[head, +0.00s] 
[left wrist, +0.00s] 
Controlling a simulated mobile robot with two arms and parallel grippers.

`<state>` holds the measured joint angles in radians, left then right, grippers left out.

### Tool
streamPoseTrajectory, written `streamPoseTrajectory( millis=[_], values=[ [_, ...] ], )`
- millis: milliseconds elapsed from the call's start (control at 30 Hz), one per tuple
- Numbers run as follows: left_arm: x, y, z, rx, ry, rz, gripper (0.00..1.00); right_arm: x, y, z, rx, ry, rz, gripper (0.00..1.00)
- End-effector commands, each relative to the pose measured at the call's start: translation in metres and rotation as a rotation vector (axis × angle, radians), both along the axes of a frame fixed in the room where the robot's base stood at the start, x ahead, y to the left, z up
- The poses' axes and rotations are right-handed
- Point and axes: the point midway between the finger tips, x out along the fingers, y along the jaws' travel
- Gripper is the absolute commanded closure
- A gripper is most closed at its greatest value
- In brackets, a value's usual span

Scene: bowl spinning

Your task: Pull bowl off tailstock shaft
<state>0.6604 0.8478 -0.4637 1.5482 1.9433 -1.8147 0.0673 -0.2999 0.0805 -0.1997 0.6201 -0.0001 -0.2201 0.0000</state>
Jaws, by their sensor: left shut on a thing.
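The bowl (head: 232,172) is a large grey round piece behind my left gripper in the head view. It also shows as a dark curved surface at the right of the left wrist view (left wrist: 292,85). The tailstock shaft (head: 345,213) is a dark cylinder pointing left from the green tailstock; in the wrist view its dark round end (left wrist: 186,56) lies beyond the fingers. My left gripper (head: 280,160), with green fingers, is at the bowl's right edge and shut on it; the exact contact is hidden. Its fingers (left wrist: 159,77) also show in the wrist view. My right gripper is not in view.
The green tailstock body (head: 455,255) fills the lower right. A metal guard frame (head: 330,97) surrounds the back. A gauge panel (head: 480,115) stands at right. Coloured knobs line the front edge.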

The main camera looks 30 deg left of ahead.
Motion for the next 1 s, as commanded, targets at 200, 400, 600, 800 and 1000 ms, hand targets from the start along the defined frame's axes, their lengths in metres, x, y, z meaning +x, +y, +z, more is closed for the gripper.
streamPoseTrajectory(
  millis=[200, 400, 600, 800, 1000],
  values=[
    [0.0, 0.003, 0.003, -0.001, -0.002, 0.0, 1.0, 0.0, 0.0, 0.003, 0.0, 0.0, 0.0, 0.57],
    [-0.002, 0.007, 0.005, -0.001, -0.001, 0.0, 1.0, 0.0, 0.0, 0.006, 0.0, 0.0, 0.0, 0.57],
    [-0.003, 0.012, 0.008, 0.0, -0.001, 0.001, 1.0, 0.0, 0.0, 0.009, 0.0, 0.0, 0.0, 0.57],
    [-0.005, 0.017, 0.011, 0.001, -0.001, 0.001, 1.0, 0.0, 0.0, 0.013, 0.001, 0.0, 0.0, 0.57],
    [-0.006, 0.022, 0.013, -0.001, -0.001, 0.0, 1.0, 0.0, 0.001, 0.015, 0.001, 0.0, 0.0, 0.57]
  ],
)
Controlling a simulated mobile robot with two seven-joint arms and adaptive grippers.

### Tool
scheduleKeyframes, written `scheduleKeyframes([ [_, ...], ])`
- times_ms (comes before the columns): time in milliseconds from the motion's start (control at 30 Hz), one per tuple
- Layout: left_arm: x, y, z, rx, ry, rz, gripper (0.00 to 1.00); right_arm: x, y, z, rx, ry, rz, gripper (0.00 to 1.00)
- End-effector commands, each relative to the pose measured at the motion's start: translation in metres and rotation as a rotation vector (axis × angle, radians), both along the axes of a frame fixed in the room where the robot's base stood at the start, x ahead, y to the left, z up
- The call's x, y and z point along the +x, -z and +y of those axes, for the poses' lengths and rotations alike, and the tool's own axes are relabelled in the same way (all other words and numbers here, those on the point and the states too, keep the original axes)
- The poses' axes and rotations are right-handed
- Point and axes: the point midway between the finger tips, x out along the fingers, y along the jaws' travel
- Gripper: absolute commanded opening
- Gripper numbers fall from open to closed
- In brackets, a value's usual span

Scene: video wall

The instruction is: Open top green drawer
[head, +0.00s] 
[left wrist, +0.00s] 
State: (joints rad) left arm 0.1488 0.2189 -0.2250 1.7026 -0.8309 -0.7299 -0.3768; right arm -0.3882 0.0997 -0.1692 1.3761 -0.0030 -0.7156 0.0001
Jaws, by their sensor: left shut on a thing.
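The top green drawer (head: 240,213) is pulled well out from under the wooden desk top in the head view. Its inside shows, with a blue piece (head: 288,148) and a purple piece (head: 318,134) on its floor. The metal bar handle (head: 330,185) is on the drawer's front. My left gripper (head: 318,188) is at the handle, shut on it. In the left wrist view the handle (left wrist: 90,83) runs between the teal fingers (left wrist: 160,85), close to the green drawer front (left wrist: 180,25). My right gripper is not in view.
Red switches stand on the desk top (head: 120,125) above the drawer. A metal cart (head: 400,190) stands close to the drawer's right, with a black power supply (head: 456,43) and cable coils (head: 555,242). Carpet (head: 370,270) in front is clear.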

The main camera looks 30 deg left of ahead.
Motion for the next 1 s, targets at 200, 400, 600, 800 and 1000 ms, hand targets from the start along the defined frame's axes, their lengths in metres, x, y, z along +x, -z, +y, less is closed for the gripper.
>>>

» **TASK GOAL**:
Scan the data above and copy every line with "written" in it.

» **OUTPUT OF THE TASK**:
streamPoseTrajectory, written `streamPoseTrajectory( millis=[_], values=[ [_, ...] ], )`
scheduleKeyframes, written `scheduleKeyframes([ [_, ...], ])`

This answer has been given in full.